- **GIVEN TASK**
Copy out the listing that follows, exactly, without its pictures.

▬▬▬

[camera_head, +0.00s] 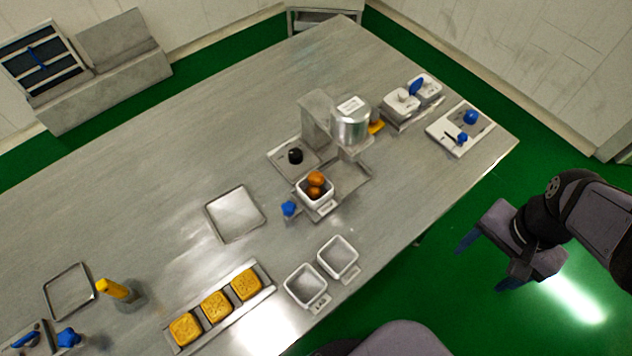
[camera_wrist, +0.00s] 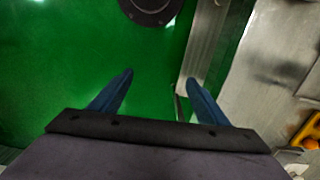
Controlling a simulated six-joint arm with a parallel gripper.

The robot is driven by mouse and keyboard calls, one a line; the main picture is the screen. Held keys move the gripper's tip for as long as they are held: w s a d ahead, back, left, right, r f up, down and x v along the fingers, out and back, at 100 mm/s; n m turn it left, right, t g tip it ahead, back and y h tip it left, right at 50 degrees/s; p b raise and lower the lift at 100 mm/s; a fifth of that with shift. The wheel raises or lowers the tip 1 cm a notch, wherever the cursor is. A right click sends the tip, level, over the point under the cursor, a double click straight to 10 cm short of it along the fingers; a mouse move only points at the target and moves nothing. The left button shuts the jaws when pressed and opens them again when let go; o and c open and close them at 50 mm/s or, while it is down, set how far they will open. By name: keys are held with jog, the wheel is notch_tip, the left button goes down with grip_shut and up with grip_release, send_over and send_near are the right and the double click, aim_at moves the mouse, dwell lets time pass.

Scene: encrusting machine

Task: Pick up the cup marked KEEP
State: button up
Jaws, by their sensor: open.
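Three white square cups with small front tags stand on the steel table (camera_head: 150,130). One cup (camera_head: 316,203) holds brown-orange balls and sits at the machine's base. Two empty cups, a left one (camera_head: 305,286) and a right one (camera_head: 338,258), stand side by side near the front edge. The tag writing is too small to read, so I cannot tell which is marked KEEP. My gripper (camera_head: 489,262) is open and empty, off the table's right side over the green floor, well apart from the cups. Its blue fingers also show in the wrist view (camera_wrist: 160,80).
The encrusting machine (camera_head: 350,128) stands behind the filled cup. A tray of yellow square cakes (camera_head: 216,305) lies left of the empty cups. An empty flat tray (camera_head: 235,214) lies behind. A white board with blue knobs (camera_head: 447,139) sits at the right end.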

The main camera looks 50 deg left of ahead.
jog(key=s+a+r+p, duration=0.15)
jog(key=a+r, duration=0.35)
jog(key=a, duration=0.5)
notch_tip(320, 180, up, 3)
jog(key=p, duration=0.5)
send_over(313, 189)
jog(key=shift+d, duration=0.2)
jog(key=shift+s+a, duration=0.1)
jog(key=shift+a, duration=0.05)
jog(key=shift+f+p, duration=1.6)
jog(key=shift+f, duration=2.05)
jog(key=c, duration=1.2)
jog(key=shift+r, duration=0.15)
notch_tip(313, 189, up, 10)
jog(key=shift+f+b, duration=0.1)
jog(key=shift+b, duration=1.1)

▬▬▬

- **EXPECTED ANSWER**
[camera_head, +0.00s] 
[camera_wrist, +0.00s] 
Controlling a simulated six-joint arm with a parallel gripper.

The robot is driven by mouse and keyboard calls, one a line; the main picture is the screen. Held keys move the gripper's tip for as long as they are held: w s a d ahead, back, left, right, r f up, down and x v along the fingers, out and back, at 100 mm/s; n m turn it left, right, t g tip it ahead, back and y h tip it left, right at 50 degrees/s; p b raise and lower the lift at 100 mm/s; a fifth of that with shift. The wheel raises or lowers the tip 1 cm a notch, wherever the cursor is. A right click sends the tip, level, over the point under the cursor, a double click straight to 10 cm short of it along the fingers; a mouse move only points at the target and moves nothing. The left button shuts the jaws when pressed and opens them again when let go; o and c open and close them at 50 mm/s or, while it is down, set how far they will open. By name: keys are held with jog, the wheel is notch_tip, the left button goes down with grip_shut and up with grip_release, send_over and send_near are the right and the double click, aim_at moves the mouse, dwell lets time pass.

Scene: encrusting machine

Task: Pick up the cup marked KEEP
State: button up
Jaws, by their sensor: open.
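Three white square cups with small front tags stand on the steel table (camera_head: 150,130). One cup (camera_head: 316,203) holds brown-orange balls and sits at the machine's base. Two empty cups, a left one (camera_head: 305,286) and a right one (camera_head: 338,258), stand side by side near the front edge. The tag writing is too small to read, so I cannot tell which is marked KEEP. My gripper (camera_head: 489,262) is open and empty, off the table's right side over the green floor, well apart from the cups. Its blue fingers also show in the wrist view (camera_wrist: 160,80).
The encrusting machine (camera_head: 350,128) stands behind the filled cup. A tray of yellow square cakes (camera_head: 216,305) lies left of the empty cups. An empty flat tray (camera_head: 235,214) lies behind. A white board with blue knobs (camera_head: 447,139) sits at the right end.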

The main camera looks 50 deg left of ahead.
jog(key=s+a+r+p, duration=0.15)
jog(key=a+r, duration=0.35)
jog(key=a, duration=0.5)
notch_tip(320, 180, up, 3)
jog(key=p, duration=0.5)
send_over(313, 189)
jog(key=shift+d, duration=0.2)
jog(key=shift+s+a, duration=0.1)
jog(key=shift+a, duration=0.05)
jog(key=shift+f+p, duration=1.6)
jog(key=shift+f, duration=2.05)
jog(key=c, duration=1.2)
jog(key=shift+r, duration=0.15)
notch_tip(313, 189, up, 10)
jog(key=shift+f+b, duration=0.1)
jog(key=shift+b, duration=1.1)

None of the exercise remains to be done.